Video Transcript
An elevator is moving vertically upward at a constant speed. A man of mass 150 kilograms is standing inside. Determine the reaction force of the floor on the man. Take 𝑔 to be equal to 9.8 metres per square second.
To answer this question, let’s identify what we’ve been given and what we’re looking to find. Firstly, we’re dealing with an elevator, and this elevator is moving vertically upward at a constant speed. Here is our elevator. It’s moving upward, but its speed is constant. So, that means its acceleration is zero metres per square second. We then have a man who has a mass of 150 kilograms inside. And we’re looking to find the reaction force of the floor on the man.
Now, we know that the man himself exerts a force on the floor of the lift. That force is equal to his mass multiplied by acceleration due to gravity. Well, his mass is 150 kilograms. Well, his mass is 150 kilograms. And so, his force acting downwards on the lift is 150 𝑔, or 150 times 9.8 since we’re told 𝑔 is equal to 9.8 metres per square second. Newton’s third law says that for every action, there’s an equal and opposite reaction. So in this case, the floor exerts a force on the man. Let’s call that 𝑅. We now go back to Newton’s second law, which generally says that force is equal to mass times acceleration.

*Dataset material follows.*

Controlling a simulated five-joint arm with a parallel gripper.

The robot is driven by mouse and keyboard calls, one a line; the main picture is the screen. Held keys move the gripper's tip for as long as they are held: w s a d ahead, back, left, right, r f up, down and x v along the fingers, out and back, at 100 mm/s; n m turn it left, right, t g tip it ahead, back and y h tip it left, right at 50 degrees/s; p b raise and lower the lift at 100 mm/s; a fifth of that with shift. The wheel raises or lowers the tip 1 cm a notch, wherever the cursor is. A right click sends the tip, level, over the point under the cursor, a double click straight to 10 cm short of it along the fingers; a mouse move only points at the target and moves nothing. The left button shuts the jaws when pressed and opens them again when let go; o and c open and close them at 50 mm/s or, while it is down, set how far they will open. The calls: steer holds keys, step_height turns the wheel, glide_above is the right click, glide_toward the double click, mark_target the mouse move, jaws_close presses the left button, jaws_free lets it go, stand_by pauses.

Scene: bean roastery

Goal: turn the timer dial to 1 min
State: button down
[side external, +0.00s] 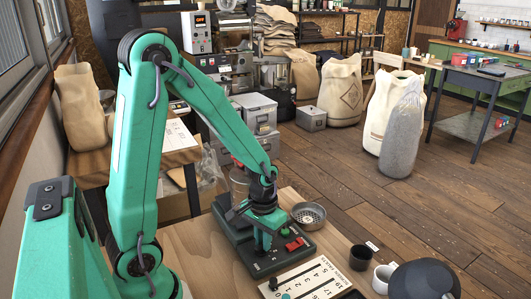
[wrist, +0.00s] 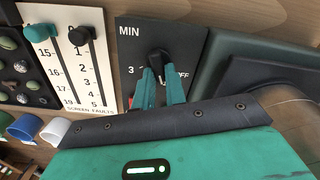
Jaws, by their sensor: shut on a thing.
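The timer dial (wrist: 158,56) is a black knob on a dark panel (wrist: 135,38) marked MIN, with a 3 to its left and OFF to its right. The 1 mark does not show; my gripper covers the panel's lower part. My gripper (wrist: 160,80) has its two teal fingers shut on the knob, one on each side. Where the knob points is not clear. In the side view my gripper (side external: 262,243) reaches down onto the dark machine (side external: 240,245) that carries the panel; the dial itself is hidden there.
A sieve bowl (side external: 309,214), black cup (side external: 361,258), white cup (side external: 383,279) and dark rounded object (side external: 425,280) stand nearby. A red switch (side external: 295,244) is on the machine.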

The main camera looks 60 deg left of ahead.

Now, we’re interested in the overall force acting upon the man. That’s going to be the difference of the two forces. And since the lift is moving upwards, we can say that the overall force is 𝑅 minus 150 times 9.8. We’re going to make that equal to mass times acceleration. And we know that the mass of the man is 150. But acceleration, we said, was zero. Simplifying a little then, we get 𝑅 minus 1470 equals zero. And then, we add 1470 to both sides to solve for 𝑅. And since this is a force, we measure in newtons. The reaction force of the floor on the man is therefore 1470 newtons.